Many Christians use “the seven-year tribulation” for a coming period of intense judgment tied to Daniel's final prophetic week. The phrase itself is not in Scripture, and faithful believers read the timing differently. For the believer it was never meant as a threat.
The Grace Answer
Many futurist Christians use the phrase to describe Daniel's final prophetic week and the season of conflict and judgment tied to Christ's return. It is worth saying plainly: the phrase seven-year tribulation never appears in Scripture. It is a framework built mostly from Daniel's seventy weeks, combined with Revelation's forty-two months and 1,260 days. Faithful interpreters disagree about whether Daniel's seventieth week is entirely future, partly fulfilled, or fulfilled in the first century.

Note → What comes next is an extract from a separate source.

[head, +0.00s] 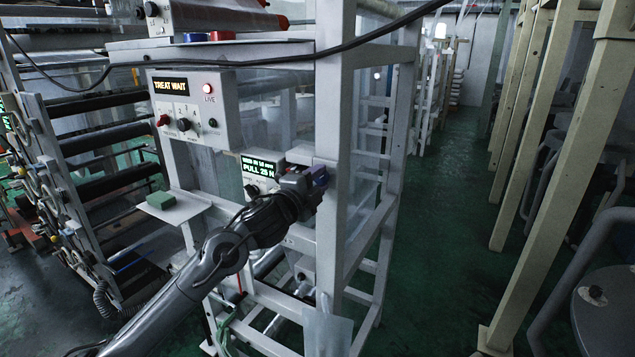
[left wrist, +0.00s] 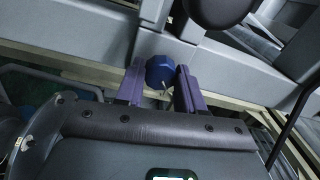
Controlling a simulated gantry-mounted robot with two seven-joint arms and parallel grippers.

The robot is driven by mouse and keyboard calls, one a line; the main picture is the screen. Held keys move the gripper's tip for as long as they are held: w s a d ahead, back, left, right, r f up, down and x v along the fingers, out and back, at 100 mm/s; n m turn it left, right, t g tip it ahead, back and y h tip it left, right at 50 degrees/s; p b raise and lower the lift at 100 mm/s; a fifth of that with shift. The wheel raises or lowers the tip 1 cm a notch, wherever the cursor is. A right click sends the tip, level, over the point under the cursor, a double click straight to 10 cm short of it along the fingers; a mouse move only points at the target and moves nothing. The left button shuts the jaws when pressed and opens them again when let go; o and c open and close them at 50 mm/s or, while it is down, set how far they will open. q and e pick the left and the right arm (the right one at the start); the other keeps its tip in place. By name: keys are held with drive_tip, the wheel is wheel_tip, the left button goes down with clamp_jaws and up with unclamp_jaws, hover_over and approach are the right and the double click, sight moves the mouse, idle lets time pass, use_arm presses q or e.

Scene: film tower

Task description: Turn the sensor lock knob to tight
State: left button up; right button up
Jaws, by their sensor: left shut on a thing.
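The sensor lock knob (left wrist: 160,72) is a blue faceted knob on the grey frame, with a small pale mark on its lower edge in the left wrist view. My left gripper (head: 319,178) reaches the upright post in the head view, where its own fingers and wrist hide the knob. In the left wrist view the two purple fingers of my left gripper (left wrist: 161,88) stand on either side of the knob, shut on it. My right gripper is not in view.
A control box (head: 194,108) reads "TREAT WAIT" and carries a lit red LIVE lamp. A smaller display (head: 260,168) reads "PULL 25 N". A green block (head: 161,200) lies on a small shelf. The white post (head: 333,110) stands close by my gripper. The green aisle floor (head: 445,200) is clear.

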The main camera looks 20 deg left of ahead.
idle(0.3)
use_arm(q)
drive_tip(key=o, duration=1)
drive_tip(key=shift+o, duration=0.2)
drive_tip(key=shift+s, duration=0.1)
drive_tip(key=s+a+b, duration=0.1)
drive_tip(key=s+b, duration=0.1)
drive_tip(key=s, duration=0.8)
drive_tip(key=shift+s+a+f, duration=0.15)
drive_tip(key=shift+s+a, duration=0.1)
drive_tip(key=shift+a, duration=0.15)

Daniel 9 is also among the most disputed passages in the Bible. The one who confirms a covenant for the final week is read by some as a future opponent of God, by others in relation to Christ and His work, and by others as tied to first-century events. Certainty here is far thinner than the confident timelines suggest. Jesus spoke of a great tribulation unlike anything before or since, a saying itself read as A.D. 70, a future crisis, or both.

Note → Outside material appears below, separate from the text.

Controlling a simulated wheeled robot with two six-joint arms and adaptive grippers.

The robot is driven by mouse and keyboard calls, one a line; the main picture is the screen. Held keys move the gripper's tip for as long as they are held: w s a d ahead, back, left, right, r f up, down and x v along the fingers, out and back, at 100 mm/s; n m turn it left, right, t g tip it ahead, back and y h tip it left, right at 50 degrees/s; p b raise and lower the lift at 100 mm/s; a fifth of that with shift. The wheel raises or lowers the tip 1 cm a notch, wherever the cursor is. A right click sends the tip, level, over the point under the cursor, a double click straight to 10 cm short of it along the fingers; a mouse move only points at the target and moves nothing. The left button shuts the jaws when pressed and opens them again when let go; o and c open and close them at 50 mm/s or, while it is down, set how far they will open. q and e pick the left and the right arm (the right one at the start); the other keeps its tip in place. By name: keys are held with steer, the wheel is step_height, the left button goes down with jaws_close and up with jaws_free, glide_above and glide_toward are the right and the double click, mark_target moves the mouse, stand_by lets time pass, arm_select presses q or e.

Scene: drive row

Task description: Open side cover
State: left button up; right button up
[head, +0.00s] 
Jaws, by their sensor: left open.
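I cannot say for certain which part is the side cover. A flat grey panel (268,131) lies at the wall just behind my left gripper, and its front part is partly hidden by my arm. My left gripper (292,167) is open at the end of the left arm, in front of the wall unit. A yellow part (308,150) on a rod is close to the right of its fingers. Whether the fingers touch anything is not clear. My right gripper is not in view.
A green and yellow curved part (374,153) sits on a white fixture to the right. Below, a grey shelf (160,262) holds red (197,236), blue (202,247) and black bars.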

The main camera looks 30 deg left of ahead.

Judgment, not the absence of God
Whatever its exact shape, the season is judgment on entrenched rebellion. Be careful not to picture it as God going absent. Even in Revelation's most severe scenes, God is fully sovereign, warning, restraining, judging, and still calling people to repentance. The tribulation is not the world abandoned; it is the world confronted.
And it was never given to frighten God's children. The point of the imagery is that evil does not win, that God is not mocked, and that the story ends with the Lamb on the throne. When this teaching turns into sensational speculation aimed at scaring believers, it has lost the thread.
Now hold two truths together. Believers are not destined for God's condemning wrath; that fell on Jesus, the cup of judgment He accepted in Gethsemane and drank at the cross. Yet Scripture also shows God's people living through surrounding upheaval, as Noah, Lot, and Israel in Egypt did, kept by God in the middle of it. So whether you read the church as removed before this season or preserved through part of it, your standing is not in question. Faith reads even these chapters and sees a Lamb who already holds the scroll and rules the ending.